William Haskins said:
By Robert Francis
(1901 - 1987)

Glass


Words of a poem should be glass
But glass so simple-subtle its shape
Is nothing but the shape of what it holds.

A glass spun for itself is empty,
Brittle, at best Venetian trinket.
Embossed glass hides the poem of its absence.

Words should be looked through, should be windows.
The best word were invisible.
The poem is the thing the poet thinks.

If the impossible were not,
And if the glass, only the glass,
Could be removed, the poem would remain.


This is the 'message' of the poem (for various reasons these positions are stressed ... number of words, rhythm, symmetry etc.) The poet is putting 'words' against 'words of a poem' suggesting that one has 'ordinary words' and condensed 'something else words'. (The glass metaphor is only the 'carrying' level and not the issue. It suggests this transparancy quality. When words are put against condensed meaning, its the meaning that remains, i.s the idea ... the concept 'poetry'. Now this is all quite 'deep' digging.
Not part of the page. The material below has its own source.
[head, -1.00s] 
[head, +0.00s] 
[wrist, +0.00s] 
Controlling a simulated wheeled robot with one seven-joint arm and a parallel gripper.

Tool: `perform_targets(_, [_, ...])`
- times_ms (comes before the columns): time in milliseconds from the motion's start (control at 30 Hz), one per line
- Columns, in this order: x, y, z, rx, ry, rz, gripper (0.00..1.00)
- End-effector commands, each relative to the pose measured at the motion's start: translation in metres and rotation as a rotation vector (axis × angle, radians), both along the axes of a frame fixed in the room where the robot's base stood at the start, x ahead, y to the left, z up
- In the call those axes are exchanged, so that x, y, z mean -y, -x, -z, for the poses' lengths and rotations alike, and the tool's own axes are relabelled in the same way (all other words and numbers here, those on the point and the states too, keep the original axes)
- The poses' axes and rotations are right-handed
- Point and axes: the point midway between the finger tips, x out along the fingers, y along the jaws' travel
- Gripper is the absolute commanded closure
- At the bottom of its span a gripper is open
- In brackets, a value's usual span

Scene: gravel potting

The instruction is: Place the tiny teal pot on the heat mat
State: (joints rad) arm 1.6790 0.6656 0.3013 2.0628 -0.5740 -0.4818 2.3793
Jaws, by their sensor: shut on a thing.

Someone said something re the Ars Poetica. Yes indeed, this is an art-historical poem etc. The only question the reader could be conserned with is whether the message the poet gives is true. Is it true that the concept 'poetry' (condensed meaning) will out last the 'word'? Now this answer should be in the poem if this poem has to have any value at all. Is it? The poet here doesn't know. That's why he uses the 'should' imperative. He rectifies this stern stance by rhyming it (weird rhyme) with 'could' and admits thereby that it 'could be true' etc.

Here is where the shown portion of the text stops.